You are viewing a plain text version of this content. The canonical link for it is here.
Posted to commits@singa.apache.org by wa...@apache.org on 2015/07/18 10:38:41 UTC

[3/3] incubator-singa git commit: SINGA-32 Implement synchronous training framework

SINGA-32 Implement synchronous training framework

Fix a bug from InitLocalParam() of Worker class.
One worker owns one Param if the param's data blob is not shared from other workers.
Previously, a Worker would not send Get request for one Param if it owns this Param.
But it may not init the Param locally because it is not the first group in a group
set which subscribe to the same server group.

To fix the bug, all workers would send Get requests for Params in its local layers.
There would not extra cost for getting Params owned by the worker (from the first group),
because the get reqest would not be sent (the param version is already the latest).
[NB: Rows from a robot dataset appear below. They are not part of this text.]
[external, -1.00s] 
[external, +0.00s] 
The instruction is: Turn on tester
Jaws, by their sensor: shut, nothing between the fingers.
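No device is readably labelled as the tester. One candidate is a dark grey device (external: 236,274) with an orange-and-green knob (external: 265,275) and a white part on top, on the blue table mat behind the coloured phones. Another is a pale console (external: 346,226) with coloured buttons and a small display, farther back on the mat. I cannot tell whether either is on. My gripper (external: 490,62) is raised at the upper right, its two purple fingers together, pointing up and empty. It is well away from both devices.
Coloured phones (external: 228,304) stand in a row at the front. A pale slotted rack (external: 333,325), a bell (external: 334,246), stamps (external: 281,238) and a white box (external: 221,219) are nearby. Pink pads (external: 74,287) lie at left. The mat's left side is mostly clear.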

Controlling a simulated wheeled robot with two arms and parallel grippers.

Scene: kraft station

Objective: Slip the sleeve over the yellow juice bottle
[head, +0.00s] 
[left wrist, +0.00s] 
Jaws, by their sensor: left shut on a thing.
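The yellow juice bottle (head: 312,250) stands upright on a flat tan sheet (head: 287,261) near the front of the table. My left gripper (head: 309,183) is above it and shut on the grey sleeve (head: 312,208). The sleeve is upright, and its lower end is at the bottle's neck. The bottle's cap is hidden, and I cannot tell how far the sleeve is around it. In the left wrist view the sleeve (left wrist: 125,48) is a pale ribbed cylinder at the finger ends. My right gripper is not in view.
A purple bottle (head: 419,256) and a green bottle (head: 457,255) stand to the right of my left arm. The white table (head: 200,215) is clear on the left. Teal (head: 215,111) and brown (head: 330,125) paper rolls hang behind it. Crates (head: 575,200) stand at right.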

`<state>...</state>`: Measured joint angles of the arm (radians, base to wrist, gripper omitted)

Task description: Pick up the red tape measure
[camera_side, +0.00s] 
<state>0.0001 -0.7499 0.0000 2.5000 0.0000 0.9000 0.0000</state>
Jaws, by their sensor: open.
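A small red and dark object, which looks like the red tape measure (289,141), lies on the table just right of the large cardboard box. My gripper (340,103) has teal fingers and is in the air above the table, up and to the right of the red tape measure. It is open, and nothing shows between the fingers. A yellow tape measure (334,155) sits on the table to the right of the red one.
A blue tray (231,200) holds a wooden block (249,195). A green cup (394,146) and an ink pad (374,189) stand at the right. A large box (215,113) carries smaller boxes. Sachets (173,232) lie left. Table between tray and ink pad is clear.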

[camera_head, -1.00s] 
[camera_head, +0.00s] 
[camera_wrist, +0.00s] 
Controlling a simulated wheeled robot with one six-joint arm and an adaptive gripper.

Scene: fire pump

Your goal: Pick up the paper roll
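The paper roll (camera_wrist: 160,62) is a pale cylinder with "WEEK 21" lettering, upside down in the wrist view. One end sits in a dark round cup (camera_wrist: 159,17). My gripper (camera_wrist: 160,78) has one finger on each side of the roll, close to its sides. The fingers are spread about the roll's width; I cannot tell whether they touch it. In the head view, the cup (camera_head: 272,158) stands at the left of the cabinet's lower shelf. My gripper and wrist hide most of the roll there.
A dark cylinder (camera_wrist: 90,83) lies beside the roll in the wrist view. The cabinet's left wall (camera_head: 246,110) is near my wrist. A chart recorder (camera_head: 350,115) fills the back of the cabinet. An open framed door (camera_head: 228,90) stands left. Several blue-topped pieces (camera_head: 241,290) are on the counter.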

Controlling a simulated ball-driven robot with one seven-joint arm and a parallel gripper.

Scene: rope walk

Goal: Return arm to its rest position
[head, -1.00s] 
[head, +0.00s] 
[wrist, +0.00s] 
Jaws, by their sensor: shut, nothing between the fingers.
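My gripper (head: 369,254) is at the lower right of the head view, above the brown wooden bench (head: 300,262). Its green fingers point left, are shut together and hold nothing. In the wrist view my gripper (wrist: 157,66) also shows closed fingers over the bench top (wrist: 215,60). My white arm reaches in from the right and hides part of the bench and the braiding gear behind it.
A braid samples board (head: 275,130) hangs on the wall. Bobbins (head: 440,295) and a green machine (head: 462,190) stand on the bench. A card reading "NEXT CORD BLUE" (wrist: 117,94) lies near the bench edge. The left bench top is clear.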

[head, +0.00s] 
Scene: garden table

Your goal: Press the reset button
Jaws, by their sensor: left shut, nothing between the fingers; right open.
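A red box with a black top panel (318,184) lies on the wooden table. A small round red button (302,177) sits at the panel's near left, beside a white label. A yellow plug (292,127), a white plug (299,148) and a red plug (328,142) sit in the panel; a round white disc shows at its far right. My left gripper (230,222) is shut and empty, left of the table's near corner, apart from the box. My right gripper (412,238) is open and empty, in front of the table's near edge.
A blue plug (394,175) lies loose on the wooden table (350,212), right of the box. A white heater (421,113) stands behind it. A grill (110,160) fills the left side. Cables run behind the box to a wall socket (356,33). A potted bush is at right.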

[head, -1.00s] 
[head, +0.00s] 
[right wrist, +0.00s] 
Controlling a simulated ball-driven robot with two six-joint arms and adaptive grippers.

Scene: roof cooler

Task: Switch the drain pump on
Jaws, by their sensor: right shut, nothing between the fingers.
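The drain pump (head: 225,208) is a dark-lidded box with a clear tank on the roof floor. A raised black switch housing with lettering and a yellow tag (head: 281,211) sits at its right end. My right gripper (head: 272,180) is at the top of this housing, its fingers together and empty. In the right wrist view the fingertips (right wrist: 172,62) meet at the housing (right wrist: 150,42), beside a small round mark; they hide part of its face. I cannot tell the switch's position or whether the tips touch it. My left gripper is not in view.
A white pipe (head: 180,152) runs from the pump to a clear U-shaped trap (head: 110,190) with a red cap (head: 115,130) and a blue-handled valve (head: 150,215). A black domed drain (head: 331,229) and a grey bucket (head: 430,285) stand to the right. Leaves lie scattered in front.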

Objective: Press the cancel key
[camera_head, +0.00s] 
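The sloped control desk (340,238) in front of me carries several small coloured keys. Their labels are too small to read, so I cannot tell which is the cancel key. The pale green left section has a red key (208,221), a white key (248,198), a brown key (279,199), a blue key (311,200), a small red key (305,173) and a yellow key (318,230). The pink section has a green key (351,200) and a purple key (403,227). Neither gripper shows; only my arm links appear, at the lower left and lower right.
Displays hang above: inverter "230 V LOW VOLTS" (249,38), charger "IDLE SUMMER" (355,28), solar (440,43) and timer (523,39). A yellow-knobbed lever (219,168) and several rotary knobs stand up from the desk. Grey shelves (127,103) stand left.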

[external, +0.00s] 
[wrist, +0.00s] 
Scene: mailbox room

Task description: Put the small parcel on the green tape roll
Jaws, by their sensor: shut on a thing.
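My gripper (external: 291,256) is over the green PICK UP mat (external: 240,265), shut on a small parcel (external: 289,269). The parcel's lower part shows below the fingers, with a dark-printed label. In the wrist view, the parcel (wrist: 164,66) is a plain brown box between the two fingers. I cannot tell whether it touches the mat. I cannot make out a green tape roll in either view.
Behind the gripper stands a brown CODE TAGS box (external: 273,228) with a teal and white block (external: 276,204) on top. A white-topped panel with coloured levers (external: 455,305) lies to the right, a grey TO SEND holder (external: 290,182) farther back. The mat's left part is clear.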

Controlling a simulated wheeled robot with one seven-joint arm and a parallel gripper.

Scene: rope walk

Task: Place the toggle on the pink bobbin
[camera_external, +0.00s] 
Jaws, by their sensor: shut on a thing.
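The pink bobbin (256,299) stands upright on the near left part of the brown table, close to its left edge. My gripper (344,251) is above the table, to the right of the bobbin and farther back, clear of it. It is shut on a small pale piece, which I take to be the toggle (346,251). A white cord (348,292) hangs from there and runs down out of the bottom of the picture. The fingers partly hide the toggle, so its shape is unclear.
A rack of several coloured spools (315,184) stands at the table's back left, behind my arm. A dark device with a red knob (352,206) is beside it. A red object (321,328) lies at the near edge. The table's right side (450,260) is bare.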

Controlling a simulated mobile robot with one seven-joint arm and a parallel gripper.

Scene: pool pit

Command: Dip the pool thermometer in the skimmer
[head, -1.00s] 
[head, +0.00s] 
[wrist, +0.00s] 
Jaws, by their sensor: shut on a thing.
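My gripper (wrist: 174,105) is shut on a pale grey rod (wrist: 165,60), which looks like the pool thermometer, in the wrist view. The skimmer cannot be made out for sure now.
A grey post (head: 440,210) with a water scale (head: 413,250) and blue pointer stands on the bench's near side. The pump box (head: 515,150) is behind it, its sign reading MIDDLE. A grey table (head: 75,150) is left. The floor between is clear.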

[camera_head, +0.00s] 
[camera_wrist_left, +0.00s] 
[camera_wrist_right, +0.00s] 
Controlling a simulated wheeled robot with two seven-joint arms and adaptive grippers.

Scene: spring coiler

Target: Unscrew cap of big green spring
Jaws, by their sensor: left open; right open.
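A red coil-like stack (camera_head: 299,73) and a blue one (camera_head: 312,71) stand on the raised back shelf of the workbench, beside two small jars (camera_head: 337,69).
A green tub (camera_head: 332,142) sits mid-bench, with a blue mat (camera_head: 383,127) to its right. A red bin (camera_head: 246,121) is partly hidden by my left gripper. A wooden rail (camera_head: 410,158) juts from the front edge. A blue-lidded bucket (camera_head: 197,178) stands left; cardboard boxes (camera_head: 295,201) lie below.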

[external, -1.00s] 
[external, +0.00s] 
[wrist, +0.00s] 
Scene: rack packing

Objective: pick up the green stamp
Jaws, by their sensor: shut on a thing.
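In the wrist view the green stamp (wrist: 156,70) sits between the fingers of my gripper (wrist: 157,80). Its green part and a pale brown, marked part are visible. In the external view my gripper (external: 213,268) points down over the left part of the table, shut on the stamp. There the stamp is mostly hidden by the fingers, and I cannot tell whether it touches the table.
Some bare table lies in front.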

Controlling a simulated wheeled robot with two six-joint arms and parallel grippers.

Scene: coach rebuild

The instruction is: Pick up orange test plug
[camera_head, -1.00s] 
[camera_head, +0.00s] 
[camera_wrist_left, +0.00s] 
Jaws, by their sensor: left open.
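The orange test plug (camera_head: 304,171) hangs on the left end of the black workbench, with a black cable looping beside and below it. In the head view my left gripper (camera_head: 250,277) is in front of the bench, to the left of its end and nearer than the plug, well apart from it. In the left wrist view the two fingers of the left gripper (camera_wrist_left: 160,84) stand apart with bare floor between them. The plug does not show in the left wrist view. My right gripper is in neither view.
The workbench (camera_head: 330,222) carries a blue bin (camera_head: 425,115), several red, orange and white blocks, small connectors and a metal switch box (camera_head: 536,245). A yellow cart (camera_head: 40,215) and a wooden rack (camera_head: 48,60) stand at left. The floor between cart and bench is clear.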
Project: http://git-wip-us.apache.org/repos/asf/incubator-singa/repo
Commit: http://git-wip-us.apache.org/repos/asf/incubator-singa/commit/96bedb22
Tree: http://git-wip-us.apache.org/repos/asf/incubator-singa/tree/96bedb22
Diff: http://git-wip-us.apache.org/repos/asf/incubator-singa/diff/96bedb22

Branch: refs/heads/master
Commit: 96bedb2264f7d4ebd8a2a0cad67dc9a91f5419c9
Parents: 585e275
Author: wang wei <wa...@comp.nus.edu.sg>
Authored: Fri Jul 17 16:04:21 2015 +0800
Committer: wang wei <wa...@comp.nus.edu.sg>
Committed: Fri Jul 17 16:04:21 2015 +0800

----------------------------------------------------------------------
 src/trainer/trainer.cc | 2 +-
 src/trainer/worker.cc  | 5 ++---
 2 files changed, 3 insertions(+), 4 deletions(-)
----------------------------------------------------------------------


http://git-wip-us.apache.org/repos/asf/incubator-singa/blob/96bedb22/src/trainer/trainer.cc
----------------------------------------------------------------------
diff --git a/src/trainer/trainer.cc b/src/trainer/trainer.cc
index 3ecaad0..44c37ea 100644
--- a/src/trainer/trainer.cc
+++ b/src/trainer/trainer.cc
@@ -345,7 +345,7 @@ void Trainer::DisplayMetric(Msg** msg) {
     char prefix[128];
     msgg->ParseFormatFrame("s", prefix);
     CHECK(msgg->NextFrame());
-    const string perf(static_cast<char*>(msgg->FrameData()), msgg->FrameSize());;
+    const string perf(static_cast<char*>(msgg->FrameData()), msgg->FrameSize());
     Metric cur(perf);
     LOG(ERROR) << prefix << " step-" << step <<", " << cur.ToLogString();
   }

http://git-wip-us.apache.org/repos/asf/incubator-singa/blob/96bedb22/src/trainer/worker.cc
----------------------------------------------------------------------
diff --git a/src/trainer/worker.cc b/src/trainer/worker.cc
index bf98f0b..e1f2a41 100644
--- a/src/trainer/worker.cc
+++ b/src/trainer/worker.cc
@@ -68,8 +68,7 @@ void Worker::InitLocalParams() {
   for (auto layer : train_net_->layers()) {
     if (layer->partition_id() == id_)
       for (auto param : layer->GetParams())
-        if (param->owner() != param->id())
-          Get(param, modelproto_.warmup_steps());
+        Get(param, modelproto_.warmup_steps());
   }
 }
 
@@ -114,7 +113,7 @@ void Worker::Run() {
       Test(modelproto_.test_steps(), kTest, test_net_);
     }
     TrainOneBatch(step_, &perf);
-    //LOG(ERROR)<<"Train "<<step;
+    // LOG(ERROR) << "Train " << step_;
     if (DisplayNow(step_)) {
       Report("Train", perf);
       perf.Reset();